Short problem -> Return all of the entries exactly as written.

[Rows about robot tasks]
▼

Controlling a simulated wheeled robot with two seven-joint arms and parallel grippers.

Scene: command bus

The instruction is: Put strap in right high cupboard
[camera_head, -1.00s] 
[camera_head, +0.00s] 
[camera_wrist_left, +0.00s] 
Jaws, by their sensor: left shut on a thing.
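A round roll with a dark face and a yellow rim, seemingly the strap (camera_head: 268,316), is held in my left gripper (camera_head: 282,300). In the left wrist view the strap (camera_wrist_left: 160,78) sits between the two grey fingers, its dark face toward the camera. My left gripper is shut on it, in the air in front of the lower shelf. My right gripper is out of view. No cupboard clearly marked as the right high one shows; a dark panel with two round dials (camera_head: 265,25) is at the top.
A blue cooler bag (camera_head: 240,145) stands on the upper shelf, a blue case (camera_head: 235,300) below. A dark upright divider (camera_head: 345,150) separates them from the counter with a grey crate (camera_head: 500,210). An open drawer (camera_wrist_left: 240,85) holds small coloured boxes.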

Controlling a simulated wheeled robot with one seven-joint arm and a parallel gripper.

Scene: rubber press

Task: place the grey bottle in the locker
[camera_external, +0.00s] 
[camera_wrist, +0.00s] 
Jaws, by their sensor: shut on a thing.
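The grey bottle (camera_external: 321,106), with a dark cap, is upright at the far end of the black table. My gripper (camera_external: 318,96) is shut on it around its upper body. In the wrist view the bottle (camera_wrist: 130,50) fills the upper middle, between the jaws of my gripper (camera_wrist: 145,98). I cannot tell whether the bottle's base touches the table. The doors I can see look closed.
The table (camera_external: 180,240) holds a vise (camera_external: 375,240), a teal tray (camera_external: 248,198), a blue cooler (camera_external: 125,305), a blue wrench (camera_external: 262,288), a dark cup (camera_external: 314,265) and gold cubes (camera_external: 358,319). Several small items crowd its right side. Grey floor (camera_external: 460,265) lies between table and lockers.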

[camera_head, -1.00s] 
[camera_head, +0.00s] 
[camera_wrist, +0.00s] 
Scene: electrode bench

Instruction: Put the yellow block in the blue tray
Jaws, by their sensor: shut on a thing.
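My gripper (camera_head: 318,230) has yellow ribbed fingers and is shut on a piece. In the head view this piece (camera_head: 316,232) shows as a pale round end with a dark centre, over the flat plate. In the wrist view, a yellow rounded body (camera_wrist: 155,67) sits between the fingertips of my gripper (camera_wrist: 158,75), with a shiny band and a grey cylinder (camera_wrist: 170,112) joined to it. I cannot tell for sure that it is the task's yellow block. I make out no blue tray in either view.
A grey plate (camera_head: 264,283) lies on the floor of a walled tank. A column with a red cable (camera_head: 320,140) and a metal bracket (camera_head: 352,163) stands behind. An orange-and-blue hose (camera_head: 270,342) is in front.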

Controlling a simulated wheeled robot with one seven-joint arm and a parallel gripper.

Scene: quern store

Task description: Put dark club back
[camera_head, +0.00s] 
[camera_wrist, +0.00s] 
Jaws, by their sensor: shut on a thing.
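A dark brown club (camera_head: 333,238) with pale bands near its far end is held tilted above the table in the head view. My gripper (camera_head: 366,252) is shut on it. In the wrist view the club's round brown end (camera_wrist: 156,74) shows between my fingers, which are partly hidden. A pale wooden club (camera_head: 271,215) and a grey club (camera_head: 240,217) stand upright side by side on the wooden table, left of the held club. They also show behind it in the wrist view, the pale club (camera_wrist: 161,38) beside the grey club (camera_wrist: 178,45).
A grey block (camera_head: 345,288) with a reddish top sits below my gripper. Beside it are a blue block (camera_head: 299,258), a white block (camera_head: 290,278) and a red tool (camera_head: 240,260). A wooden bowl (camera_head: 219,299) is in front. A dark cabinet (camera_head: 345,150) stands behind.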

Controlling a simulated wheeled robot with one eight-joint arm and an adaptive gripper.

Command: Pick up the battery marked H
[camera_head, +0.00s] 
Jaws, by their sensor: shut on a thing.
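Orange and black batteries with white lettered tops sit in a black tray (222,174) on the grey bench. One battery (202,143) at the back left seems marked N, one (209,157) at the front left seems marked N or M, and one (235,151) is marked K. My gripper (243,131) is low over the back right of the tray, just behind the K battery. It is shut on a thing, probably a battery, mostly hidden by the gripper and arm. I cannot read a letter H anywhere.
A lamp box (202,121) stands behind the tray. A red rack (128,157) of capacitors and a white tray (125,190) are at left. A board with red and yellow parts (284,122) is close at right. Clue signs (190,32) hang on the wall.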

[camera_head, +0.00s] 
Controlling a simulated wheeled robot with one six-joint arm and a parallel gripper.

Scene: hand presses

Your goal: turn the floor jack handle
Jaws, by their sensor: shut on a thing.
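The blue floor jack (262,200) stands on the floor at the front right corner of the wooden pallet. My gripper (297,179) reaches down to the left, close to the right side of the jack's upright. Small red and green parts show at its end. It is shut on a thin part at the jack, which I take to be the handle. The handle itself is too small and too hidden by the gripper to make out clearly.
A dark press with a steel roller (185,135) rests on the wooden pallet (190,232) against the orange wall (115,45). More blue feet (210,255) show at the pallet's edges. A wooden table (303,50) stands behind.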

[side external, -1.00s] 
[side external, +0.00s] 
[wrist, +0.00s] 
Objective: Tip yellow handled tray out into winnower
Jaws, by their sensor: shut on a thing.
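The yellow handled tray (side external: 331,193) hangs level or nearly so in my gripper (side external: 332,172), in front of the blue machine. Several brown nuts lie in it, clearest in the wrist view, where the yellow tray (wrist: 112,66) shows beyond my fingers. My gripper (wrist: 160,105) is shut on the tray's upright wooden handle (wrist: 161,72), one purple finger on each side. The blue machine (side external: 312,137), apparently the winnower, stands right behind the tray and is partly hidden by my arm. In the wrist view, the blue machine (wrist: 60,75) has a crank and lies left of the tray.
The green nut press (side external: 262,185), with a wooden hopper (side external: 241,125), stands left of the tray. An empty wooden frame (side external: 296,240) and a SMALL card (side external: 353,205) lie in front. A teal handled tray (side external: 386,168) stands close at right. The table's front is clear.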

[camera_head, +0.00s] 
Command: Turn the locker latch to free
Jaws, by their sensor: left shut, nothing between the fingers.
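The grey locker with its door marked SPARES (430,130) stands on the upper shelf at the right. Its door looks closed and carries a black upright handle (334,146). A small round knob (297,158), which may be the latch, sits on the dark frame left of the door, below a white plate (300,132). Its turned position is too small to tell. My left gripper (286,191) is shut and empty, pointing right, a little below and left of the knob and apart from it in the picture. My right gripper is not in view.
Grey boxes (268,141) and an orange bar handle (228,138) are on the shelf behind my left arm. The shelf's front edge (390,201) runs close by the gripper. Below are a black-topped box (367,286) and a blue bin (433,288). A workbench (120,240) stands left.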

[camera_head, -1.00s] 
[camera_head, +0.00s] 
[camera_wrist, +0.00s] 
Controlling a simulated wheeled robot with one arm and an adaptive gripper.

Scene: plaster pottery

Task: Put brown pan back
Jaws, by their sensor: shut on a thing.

▲

Exercise result ->
Controlling a simulated wheeled robot with two seven-joint arms and parallel grippers.

Scene: command bus

The instruction is: Put strap in right high cupboard
[camera_head, -1.00s] 
[camera_head, +0.00s] 
[camera_wrist_left, +0.00s] 
Jaws, by their sensor: left shut on a thing.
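A round roll with a dark face and a yellow rim, seemingly the strap (camera_head: 268,316), is held in my left gripper (camera_head: 282,300). In the left wrist view the strap (camera_wrist_left: 160,78) sits between the two grey fingers, its dark face toward the camera. My left gripper is shut on it, in the air in front of the lower shelf. My right gripper is out of view. No cupboard clearly marked as the right high one shows; a dark panel with two round dials (camera_head: 265,25) is at the top.
A blue cooler bag (camera_head: 240,145) stands on the upper shelf, a blue case (camera_head: 235,300) below. A dark upright divider (camera_head: 345,150) separates them from the counter with a grey crate (camera_head: 500,210). An open drawer (camera_wrist_left: 240,85) holds small coloured boxes.

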Controlling a simulated wheeled robot with one seven-joint arm and a parallel gripper.

Scene: rubber press

Task: place the grey bottle in the locker
[camera_external, +0.00s] 
[camera_wrist, +0.00s] 
Jaws, by their sensor: shut on a thing.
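The grey bottle (camera_external: 321,106), with a dark cap, is upright at the far end of the black table. My gripper (camera_external: 318,96) is shut on it around its upper body. In the wrist view the bottle (camera_wrist: 130,50) fills the upper middle, between the jaws of my gripper (camera_wrist: 145,98). I cannot tell whether the bottle's base touches the table. The doors I can see look closed.
The table (camera_external: 180,240) holds a vise (camera_external: 375,240), a teal tray (camera_external: 248,198), a blue cooler (camera_external: 125,305), a blue wrench (camera_external: 262,288), a dark cup (camera_external: 314,265) and gold cubes (camera_external: 358,319). Several small items crowd its right side. Grey floor (camera_external: 460,265) lies between table and lockers.

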[camera_head, -1.00s] 
[camera_head, +0.00s] 
[camera_wrist, +0.00s] 
Scene: electrode bench

Instruction: Put the yellow block in the blue tray
Jaws, by their sensor: shut on a thing.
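My gripper (camera_head: 318,230) has yellow ribbed fingers and is shut on a piece. In the head view this piece (camera_head: 316,232) shows as a pale round end with a dark centre, over the flat plate. In the wrist view, a yellow rounded body (camera_wrist: 155,67) sits between the fingertips of my gripper (camera_wrist: 158,75), with a shiny band and a grey cylinder (camera_wrist: 170,112) joined to it. I cannot tell for sure that it is the task's yellow block. I make out no blue tray in either view.
A grey plate (camera_head: 264,283) lies on the floor of a walled tank. A column with a red cable (camera_head: 320,140) and a metal bracket (camera_head: 352,163) stands behind. An orange-and-blue hose (camera_head: 270,342) is in front.

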Controlling a simulated wheeled robot with one seven-joint arm and a parallel gripper.

Scene: quern store

Task description: Put dark club back
[camera_head, +0.00s] 
[camera_wrist, +0.00s] 
Jaws, by their sensor: shut on a thing.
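A dark brown club (camera_head: 333,238) with pale bands near its far end is held tilted above the table in the head view. My gripper (camera_head: 366,252) is shut on it. In the wrist view the club's round brown end (camera_wrist: 156,74) shows between my fingers, which are partly hidden. A pale wooden club (camera_head: 271,215) and a grey club (camera_head: 240,217) stand upright side by side on the wooden table, left of the held club. They also show behind it in the wrist view, the pale club (camera_wrist: 161,38) beside the grey club (camera_wrist: 178,45).
A grey block (camera_head: 345,288) with a reddish top sits below my gripper. Beside it are a blue block (camera_head: 299,258), a white block (camera_head: 290,278) and a red tool (camera_head: 240,260). A wooden bowl (camera_head: 219,299) is in front. A dark cabinet (camera_head: 345,150) stands behind.

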Controlling a simulated wheeled robot with one eight-joint arm and an adaptive gripper.

Command: Pick up the battery marked H
[camera_head, +0.00s] 
Jaws, by their sensor: shut on a thing.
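Orange and black batteries with white lettered tops sit in a black tray (222,174) on the grey bench. One battery (202,143) at the back left seems marked N, one (209,157) at the front left seems marked N or M, and one (235,151) is marked K. My gripper (243,131) is low over the back right of the tray, just behind the K battery. It is shut on a thing, probably a battery, mostly hidden by the gripper and arm. I cannot read a letter H anywhere.
A lamp box (202,121) stands behind the tray. A red rack (128,157) of capacitors and a white tray (125,190) are at left. A board with red and yellow parts (284,122) is close at right. Clue signs (190,32) hang on the wall.

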[camera_head, +0.00s] 
Controlling a simulated wheeled robot with one six-joint arm and a parallel gripper.

Scene: hand presses

Your goal: turn the floor jack handle
Jaws, by their sensor: shut on a thing.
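The blue floor jack (262,200) stands on the floor at the front right corner of the wooden pallet. My gripper (297,179) reaches down to the left, close to the right side of the jack's upright. Small red and green parts show at its end. It is shut on a thin part at the jack, which I take to be the handle. The handle itself is too small and too hidden by the gripper to make out clearly.
A dark press with a steel roller (185,135) rests on the wooden pallet (190,232) against the orange wall (115,45). More blue feet (210,255) show at the pallet's edges. A wooden table (303,50) stands behind.

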[side external, -1.00s] 
[side external, +0.00s] 
[wrist, +0.00s] 
Objective: Tip yellow handled tray out into winnower
Jaws, by their sensor: shut on a thing.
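The yellow handled tray (side external: 331,193) hangs level or nearly so in my gripper (side external: 332,172), in front of the blue machine. Several brown nuts lie in it, clearest in the wrist view, where the yellow tray (wrist: 112,66) shows beyond my fingers. My gripper (wrist: 160,105) is shut on the tray's upright wooden handle (wrist: 161,72), one purple finger on each side. The blue machine (side external: 312,137), apparently the winnower, stands right behind the tray and is partly hidden by my arm. In the wrist view, the blue machine (wrist: 60,75) has a crank and lies left of the tray.
The green nut press (side external: 262,185), with a wooden hopper (side external: 241,125), stands left of the tray. An empty wooden frame (side external: 296,240) and a SMALL card (side external: 353,205) lie in front. A teal handled tray (side external: 386,168) stands close at right. The table's front is clear.

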[camera_head, +0.00s] 
Command: Turn the locker latch to free
Jaws, by their sensor: left shut, nothing between the fingers.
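The grey locker with its door marked SPARES (430,130) stands on the upper shelf at the right. Its door looks closed and carries a black upright handle (334,146). A small round knob (297,158), which may be the latch, sits on the dark frame left of the door, below a white plate (300,132). Its turned position is too small to tell. My left gripper (286,191) is shut and empty, pointing right, a little below and left of the knob and apart from it in the picture. My right gripper is not in view.
Grey boxes (268,141) and an orange bar handle (228,138) are on the shelf behind my left arm. The shelf's front edge (390,201) runs close by the gripper. Below are a black-topped box (367,286) and a blue bin (433,288). A workbench (120,240) stands left.

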[camera_head, -1.00s] 
[camera_head, +0.00s] 
[camera_wrist, +0.00s] 
Controlling a simulated wheeled robot with one arm and an adaptive gripper.

Scene: plaster pottery

Task: Put brown pan back
Jaws, by their sensor: shut on a thing.

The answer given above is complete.